§ Written exercise:
Search the data below for "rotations"; list each line that holds it.

§ Information shown:

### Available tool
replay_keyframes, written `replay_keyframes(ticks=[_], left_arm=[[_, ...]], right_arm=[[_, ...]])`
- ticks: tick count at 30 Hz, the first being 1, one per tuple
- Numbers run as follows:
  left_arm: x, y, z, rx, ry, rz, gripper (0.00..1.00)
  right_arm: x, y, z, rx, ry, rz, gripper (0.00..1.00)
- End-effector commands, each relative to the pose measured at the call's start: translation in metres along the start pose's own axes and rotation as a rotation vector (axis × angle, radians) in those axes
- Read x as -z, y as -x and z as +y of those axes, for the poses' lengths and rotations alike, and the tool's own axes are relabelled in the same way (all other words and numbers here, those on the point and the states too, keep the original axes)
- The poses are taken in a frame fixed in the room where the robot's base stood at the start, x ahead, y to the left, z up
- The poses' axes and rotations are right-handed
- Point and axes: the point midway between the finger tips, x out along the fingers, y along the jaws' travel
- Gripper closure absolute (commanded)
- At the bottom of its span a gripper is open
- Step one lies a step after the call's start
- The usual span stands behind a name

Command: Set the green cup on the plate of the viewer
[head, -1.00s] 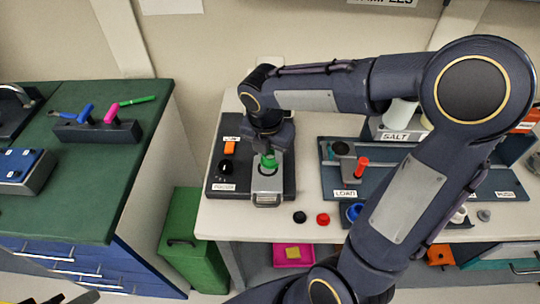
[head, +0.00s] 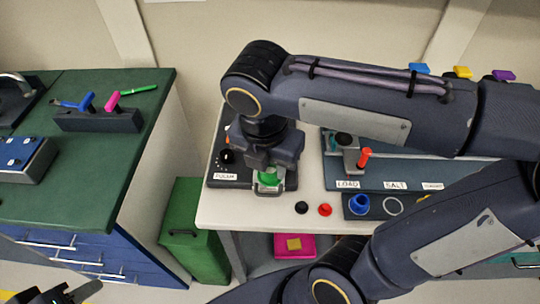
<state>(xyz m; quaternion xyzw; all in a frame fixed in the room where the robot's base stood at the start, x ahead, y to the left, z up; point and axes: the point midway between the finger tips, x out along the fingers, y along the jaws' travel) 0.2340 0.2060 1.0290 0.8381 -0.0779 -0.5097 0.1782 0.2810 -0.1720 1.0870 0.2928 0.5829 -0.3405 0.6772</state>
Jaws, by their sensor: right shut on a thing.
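The green cup (head: 268,177) is between the fingers of my right gripper (head: 268,170), which is shut on it. The cup is over the pale metal plate (head: 268,189) of the viewer, the dark box (head: 290,182) on the white table. The gripper and wrist cover the cup's upper part and much of the viewer. I cannot tell whether the cup's base touches the plate. My left gripper (head: 72,293) shows only partly at the bottom left edge, far from the viewer, and its opening is unclear.
A black cap (head: 301,208) and a red one (head: 325,210) lie in front of the viewer. A red-knobbed loading device (head: 364,158) and a blue ring (head: 359,204) are to the right. A green-topped bench (head: 90,180) stands left, beyond a gap with a green bin (head: 195,230).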

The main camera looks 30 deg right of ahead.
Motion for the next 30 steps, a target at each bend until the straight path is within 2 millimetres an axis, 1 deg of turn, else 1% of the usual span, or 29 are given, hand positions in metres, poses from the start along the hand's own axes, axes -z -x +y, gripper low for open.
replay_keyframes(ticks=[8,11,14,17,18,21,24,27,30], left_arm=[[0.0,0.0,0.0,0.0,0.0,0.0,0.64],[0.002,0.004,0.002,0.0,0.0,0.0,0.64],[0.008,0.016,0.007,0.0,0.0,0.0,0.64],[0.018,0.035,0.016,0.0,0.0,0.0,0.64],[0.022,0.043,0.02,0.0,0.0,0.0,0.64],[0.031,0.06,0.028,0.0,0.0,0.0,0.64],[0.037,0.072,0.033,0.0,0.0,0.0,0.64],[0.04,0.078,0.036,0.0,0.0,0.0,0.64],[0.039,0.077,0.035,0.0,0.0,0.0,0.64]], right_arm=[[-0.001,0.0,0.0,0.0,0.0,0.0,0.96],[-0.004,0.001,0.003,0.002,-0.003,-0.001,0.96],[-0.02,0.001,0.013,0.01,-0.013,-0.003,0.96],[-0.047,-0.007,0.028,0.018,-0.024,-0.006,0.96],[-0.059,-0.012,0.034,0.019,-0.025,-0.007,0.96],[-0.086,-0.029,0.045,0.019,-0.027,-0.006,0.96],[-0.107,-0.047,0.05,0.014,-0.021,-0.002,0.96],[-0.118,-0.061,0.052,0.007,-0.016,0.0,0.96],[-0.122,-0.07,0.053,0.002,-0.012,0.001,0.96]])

§ Answer to the task:
- Read x as -z, y as -x and z as +y of those axes, for the poses' lengths and rotations alike, and the tool's own axes are relabelled in the same way (all other words and numbers here, those on the point and the states too, keep the original axes)
- The poses' axes and rotations are right-handed

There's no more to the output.